Sasson raised five grounds: (1) the court lacked jurisdiction under Section 280 of the Insolvency and Economic Rehabilitation Law, 5778-2018 to consolidate before an opening order had been issued against him; (2) case law requires a temporal nexus between the two sets of proceedings, which was absent here; (3) the court’s immediate consolidation order exceeded the trustees’ own request; (4) Civil Procedure Regulations 50(3) entitled him to respond to the Official Receiver’s submission and to the court’s December 7 decision before it became final; and (5) the creditor’s underlying petition against him lacked any legitimate business rationale.
The Court’s Holding
Justice David Mintz denied the petition for leave to appeal. He reaffirmed the well-established principle that insolvency courts possess broad discretion by reason of their specialized expertise, intimate familiarity with each stage of the proceeding, and direct impression of the parties, and that an appellate court will intervene only in exceptional cases — a standard that is even more demanding where, as here, the challenged ruling is a procedural case-management decision. The Court found no such exceptional circumstances warranting intervention.
Addressing the merits in the alternative (obiter), the Court rejected all five arguments. On jurisdiction, it held that Section 280 empowers the court to consolidate from the moment a petition for an opening order is filed, not only after the order has been granted. Section 4 of the Law defines “insolvency proceedings” as commencing upon the filing of such a petition, and the closing words of Section 280 — which expressly authorize consolidation even when the petition is filed at the very moment the company’s proceedings are opened — confirm that no prior individual opening order is required.
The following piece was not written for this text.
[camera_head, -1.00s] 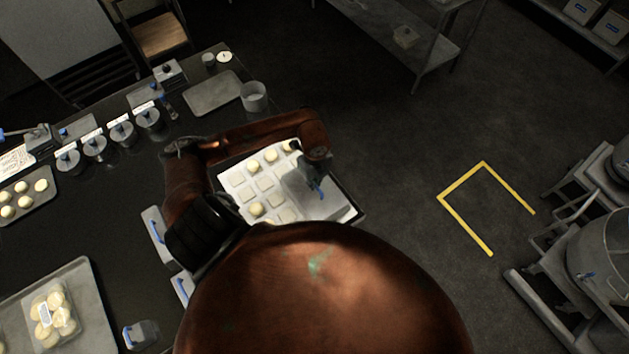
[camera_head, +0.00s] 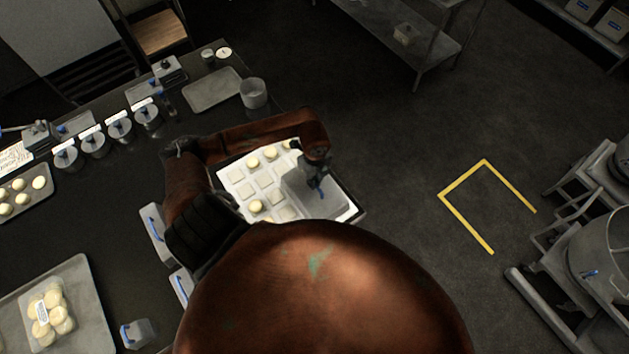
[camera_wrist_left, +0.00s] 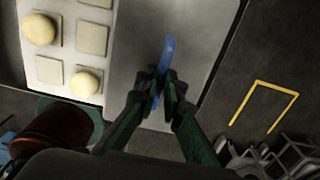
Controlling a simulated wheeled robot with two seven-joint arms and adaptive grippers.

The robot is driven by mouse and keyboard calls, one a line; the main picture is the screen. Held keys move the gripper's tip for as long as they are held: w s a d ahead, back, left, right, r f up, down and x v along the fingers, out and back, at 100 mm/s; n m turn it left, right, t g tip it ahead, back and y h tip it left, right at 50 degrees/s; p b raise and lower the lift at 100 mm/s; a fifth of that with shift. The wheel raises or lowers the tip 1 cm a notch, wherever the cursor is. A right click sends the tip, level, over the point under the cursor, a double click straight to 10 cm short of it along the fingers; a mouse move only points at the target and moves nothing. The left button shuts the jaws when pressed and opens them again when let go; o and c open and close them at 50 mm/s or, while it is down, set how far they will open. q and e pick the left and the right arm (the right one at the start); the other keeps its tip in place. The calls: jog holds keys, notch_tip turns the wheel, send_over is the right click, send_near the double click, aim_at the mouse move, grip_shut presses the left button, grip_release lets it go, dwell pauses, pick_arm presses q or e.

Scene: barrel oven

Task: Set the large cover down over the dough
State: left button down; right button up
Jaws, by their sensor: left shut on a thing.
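My left gripper (camera_head: 320,182) is shut on the blue handle (camera_wrist_left: 167,54) of a large grey cover (camera_head: 332,205). In the left wrist view the cover (camera_wrist_left: 200,28) is a flat plate under my fingers. It hides the right part of a white-lined tray (camera_head: 231,178). Pale dough balls (camera_head: 253,162) and flat squares (camera_head: 263,181) show on the tray's uncovered part. In the left wrist view, two dough balls (camera_wrist_left: 39,29) lie left of the cover. What is under the cover is hidden, and I cannot tell whether it touches the tray. My right gripper is not in view.
Two more blue-handled covers (camera_head: 156,222) lie left of the tray. Several grey canisters (camera_head: 148,116), a cup (camera_head: 253,92) and an empty tray (camera_head: 212,90) stand at the back of the dark table. Open floor with a yellow mark (camera_head: 464,180) lies to the right.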

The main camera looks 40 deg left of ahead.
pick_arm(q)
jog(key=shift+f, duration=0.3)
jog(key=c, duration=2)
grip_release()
On the temporal-nexus argument, the Court found that Sasson had provided no authority establishing such a threshold requirement, and that the statute’s own language (permitting consolidation even at the moment of the company’s opening) affirmatively shows that any temporal gap between the two proceedings is at most one factor in the overall efficiency analysis, not a barrier. The Court also found no procedural error: Civil Procedure Regulations 50(2)–(3) give the court discretion to determine which submissions require responses; they do not confer on a party an automatic right to reply to a co-respondent’s submission or, still less, to “respond” to a court decision — the proper vehicle for the latter being an appeal, which Sasson had already filed. Finally, the Court declined to reach Sasson’s challenge to the underlying creditor’s petition, noting that the impugned decision concerned consolidation only, and that any challenge to the opening-order decision should have been brought by a separate, timely appellate filing.
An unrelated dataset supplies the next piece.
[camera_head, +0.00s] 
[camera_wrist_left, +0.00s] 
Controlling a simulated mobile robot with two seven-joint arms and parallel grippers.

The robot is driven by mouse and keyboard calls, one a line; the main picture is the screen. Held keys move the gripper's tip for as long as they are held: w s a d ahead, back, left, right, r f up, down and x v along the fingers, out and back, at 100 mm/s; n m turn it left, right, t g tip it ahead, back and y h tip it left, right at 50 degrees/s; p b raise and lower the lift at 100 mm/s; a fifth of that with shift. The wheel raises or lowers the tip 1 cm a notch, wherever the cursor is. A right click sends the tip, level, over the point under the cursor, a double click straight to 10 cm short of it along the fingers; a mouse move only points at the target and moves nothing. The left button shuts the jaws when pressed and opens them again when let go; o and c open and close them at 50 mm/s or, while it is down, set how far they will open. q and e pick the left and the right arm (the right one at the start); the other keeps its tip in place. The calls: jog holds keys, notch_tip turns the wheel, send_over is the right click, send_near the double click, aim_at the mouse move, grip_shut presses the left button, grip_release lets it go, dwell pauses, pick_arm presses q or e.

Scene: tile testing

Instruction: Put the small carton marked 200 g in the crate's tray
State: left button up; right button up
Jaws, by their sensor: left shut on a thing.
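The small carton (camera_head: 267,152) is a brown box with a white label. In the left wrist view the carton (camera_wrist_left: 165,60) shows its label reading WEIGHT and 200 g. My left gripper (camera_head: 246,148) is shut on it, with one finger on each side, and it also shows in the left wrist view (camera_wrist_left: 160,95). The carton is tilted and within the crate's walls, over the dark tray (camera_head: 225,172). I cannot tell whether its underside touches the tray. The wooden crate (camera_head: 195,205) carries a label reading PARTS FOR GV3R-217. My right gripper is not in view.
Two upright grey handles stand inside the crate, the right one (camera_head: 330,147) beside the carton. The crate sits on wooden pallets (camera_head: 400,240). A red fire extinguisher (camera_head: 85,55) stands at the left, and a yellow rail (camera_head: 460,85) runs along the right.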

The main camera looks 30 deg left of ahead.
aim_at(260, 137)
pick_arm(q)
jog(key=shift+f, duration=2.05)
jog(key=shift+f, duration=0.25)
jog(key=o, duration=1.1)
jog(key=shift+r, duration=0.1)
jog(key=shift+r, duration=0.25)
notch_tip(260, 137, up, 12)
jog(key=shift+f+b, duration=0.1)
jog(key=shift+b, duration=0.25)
No costs were awarded, as no response had been requested from the respondents.
Key Takeaways
- A court presiding over a corporate insolvency may order consolidation with a related individual’s insolvency proceedings as soon as a petition to open proceedings against that individual has been filed — it need not wait for a formal opening order to be issued against the individual.
- There is no categorical requirement that the individual’s and the company’s proceedings be temporally proximate; any gap in timing is merely one factor in the broader efficiency analysis mandated by Section 280, and its absence alone cannot defeat a consolidation motion.
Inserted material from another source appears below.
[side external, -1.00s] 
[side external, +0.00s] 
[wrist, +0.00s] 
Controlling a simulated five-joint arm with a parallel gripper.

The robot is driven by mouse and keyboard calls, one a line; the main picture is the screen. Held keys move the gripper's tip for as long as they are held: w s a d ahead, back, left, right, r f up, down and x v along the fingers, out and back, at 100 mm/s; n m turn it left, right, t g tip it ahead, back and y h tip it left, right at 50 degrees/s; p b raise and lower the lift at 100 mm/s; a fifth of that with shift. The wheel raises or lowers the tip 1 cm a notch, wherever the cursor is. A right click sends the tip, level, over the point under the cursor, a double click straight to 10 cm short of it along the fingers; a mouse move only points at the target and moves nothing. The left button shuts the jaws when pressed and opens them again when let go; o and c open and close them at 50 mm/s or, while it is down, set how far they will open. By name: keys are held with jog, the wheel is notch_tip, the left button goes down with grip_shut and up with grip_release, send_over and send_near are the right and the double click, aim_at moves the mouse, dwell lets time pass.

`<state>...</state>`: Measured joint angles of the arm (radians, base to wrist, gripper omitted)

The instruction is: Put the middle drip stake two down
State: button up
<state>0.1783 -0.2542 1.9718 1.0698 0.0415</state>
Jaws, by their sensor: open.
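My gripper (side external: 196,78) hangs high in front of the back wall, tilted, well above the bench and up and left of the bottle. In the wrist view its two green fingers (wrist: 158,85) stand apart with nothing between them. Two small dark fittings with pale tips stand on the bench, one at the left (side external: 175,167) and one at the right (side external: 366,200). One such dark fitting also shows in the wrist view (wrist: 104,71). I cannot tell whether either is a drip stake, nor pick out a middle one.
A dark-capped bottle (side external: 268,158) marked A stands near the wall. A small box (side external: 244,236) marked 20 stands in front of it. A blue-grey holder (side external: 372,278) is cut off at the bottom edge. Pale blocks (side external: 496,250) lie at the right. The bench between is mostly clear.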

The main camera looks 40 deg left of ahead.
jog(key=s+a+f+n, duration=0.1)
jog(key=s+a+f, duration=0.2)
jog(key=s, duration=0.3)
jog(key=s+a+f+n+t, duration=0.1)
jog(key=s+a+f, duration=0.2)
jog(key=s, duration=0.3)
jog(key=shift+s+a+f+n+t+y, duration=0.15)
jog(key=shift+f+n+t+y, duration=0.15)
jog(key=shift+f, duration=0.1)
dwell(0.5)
- Civil Procedure Regulations 50(2)–(3) give courts discretion to manage which submissions invite replies; they do not create an absolute right for a party to file a rejoinder to another respondent’s submission or to “challenge” a court ruling through additional briefing — the proper remedy is an appeal.
- Procedural case-management decisions by insolvency courts are subject to an especially deferential standard of appellate review, and a court may craft a procedural timetable that departs from the specific mechanism proposed in the underlying motion.
Why It Matters
This decision settles a previously open question under the Insolvency and Economic Rehabilitation Law, 5778-2018 about when consolidation of corporate and individual proceedings may be ordered. By anchoring the court’s authority in the statutory definition of “insolvency proceedings” — which begins at the filing of a petition, not the issuance of an order — the Supreme Court removes a procedural loophole that controlling shareholders might otherwise exploit to delay consolidation and maintain parallel, potentially inconsistent proceedings before different courts.
The ruling also signals a broadly permissive approach to the use of Section 280 as a tool for achieving procedural efficiency in complex insolvency cases involving intertwined corporate and personal debts. Practitioners advising controlling shareholders or guarantors of insolvent companies should be aware that consolidation can be sought and granted at the earliest stages of proceedings, and that challenges to such orders face a high appellate threshold given the specialized discretion afforded to insolvency courts.